Leitsatz (amtlich)

Hat das LG eine Betreuungsmaßnahme als ungerechtfertigt aufgehoben und die Erstattung der notwendigen Auslagen des Betroffenen durch die Staatskasse angeordnet, ist eine weitere Beschwerde mit dem Ziel der ausdrücklichen Feststellung der Rechtswidrigkeit der Betreuungsmaßnahme nicht zulässig.

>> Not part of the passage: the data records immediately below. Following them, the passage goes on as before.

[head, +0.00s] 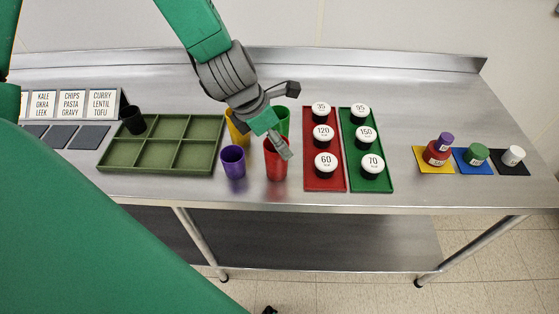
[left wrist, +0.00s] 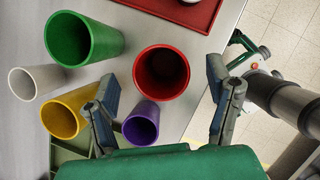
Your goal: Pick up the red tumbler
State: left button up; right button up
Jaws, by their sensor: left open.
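The red tumbler (head: 276,168) stands upright on the steel counter, partly covered by my left gripper (head: 284,121) in the head view. In the left wrist view the red tumbler (left wrist: 162,72) shows its open mouth, just beyond the fingertips and between their lines. My left gripper (left wrist: 164,95) is open and empty, its fingers spread to either side. The purple tumbler (left wrist: 140,124) lies nearer, in the gap by the left-hand finger; it stands left of the red one in the head view (head: 233,163). My right gripper is not in view.
Close by stand a green tumbler (left wrist: 83,39), a yellow tumbler (left wrist: 68,112) and a white tumbler (left wrist: 36,82). A divided green tray (head: 160,168) holding a black tumbler (head: 133,121) is left. Red (head: 325,185) and green (head: 372,186) trays with labelled lids are right.

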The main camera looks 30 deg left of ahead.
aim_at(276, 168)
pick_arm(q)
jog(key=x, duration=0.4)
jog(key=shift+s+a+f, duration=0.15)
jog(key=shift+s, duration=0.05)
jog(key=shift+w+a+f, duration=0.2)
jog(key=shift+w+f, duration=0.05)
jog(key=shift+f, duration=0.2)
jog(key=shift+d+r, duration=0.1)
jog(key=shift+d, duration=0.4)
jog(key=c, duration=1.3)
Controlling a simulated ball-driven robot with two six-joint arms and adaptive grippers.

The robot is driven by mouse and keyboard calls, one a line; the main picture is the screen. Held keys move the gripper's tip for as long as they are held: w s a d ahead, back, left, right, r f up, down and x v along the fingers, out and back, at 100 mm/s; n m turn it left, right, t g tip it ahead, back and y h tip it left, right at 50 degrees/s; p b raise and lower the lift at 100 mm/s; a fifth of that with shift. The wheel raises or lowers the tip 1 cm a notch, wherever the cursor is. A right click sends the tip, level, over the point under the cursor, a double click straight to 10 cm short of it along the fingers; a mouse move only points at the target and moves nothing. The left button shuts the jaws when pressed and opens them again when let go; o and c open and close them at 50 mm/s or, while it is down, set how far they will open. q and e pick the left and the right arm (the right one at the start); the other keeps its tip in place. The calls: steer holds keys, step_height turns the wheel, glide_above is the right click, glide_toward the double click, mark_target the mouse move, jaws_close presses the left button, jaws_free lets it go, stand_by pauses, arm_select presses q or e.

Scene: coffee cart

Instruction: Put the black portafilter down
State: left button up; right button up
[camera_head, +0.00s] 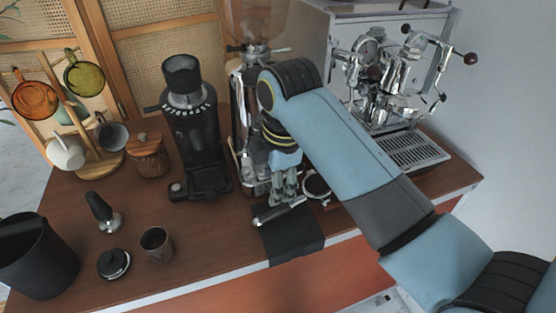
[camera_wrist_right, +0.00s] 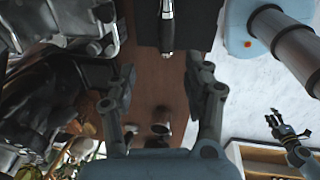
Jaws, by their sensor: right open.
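The black portafilter (camera_head: 281,212) lies at the black mat (camera_head: 290,240) near the counter's front edge. Its handle points left and its metal ring (camera_head: 318,185) shows right of my gripper. In the right wrist view its dark handle with a silver end (camera_wrist_right: 167,30) lies on the mat, ahead of the fingertips. My right gripper (camera_head: 284,196) is just above and behind the handle; its fingers (camera_wrist_right: 160,72) are apart with nothing between them. The gripper hides part of the portafilter. My left gripper (camera_wrist_right: 280,124) shows small at the right of the wrist view, away from the counter.
The grinder (camera_head: 248,90) stands behind my right gripper, and the espresso machine (camera_head: 400,75) is at the right. A black grinder (camera_head: 194,135), tamper (camera_head: 103,212), metal cup (camera_head: 156,245), round black tool (camera_head: 113,263) and black bin (camera_head: 38,255) stand left.

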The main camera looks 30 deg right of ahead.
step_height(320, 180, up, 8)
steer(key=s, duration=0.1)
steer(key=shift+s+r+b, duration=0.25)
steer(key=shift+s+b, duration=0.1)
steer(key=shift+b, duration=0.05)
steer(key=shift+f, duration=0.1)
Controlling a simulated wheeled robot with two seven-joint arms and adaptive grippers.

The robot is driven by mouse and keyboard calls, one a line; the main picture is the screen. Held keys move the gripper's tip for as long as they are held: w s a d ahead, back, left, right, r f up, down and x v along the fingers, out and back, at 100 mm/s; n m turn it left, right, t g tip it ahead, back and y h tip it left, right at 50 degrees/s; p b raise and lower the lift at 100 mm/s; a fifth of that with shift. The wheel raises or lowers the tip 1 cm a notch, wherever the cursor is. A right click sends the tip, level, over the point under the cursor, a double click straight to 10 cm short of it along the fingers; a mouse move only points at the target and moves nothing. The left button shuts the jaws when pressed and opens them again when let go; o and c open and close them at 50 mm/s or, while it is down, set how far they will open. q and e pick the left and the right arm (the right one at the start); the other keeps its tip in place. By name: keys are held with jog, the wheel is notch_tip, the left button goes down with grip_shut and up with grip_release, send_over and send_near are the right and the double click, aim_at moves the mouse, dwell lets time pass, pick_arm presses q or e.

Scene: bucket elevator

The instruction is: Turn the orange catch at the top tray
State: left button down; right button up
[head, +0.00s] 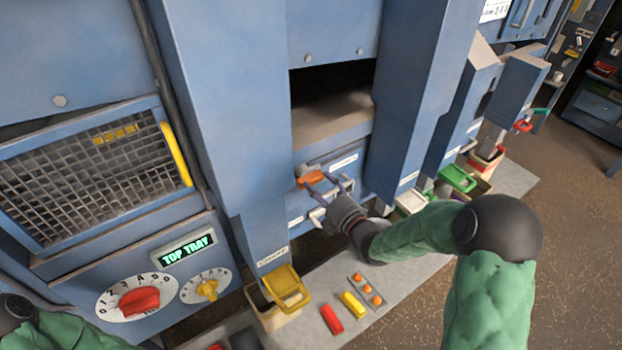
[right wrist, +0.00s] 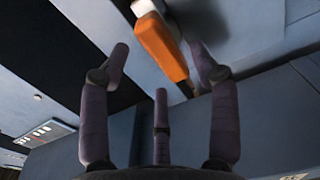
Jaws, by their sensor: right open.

In diesem Fall besteht weder ein allgemeines Bedürfnis für eine Fortsetzungsfeststellung noch ein konkretes Rechtsschutzinteresse des Betroffenen.

 

Normenkette

GG Art. 19 Abs. 4; FGG § 13a Abs. 2 S. 1

 

Verfahrensgang

LG München II (Beschluss vom 17.06.2008; Aktenzeichen 8 T 1025/08)

AG Miesbach (Aktenzeichen XVII 0037/08)

 

Tenor

I. Die weitere Beschwerde gegen den Beschluss des LG München II vom 17.6.2008 wird verworfen.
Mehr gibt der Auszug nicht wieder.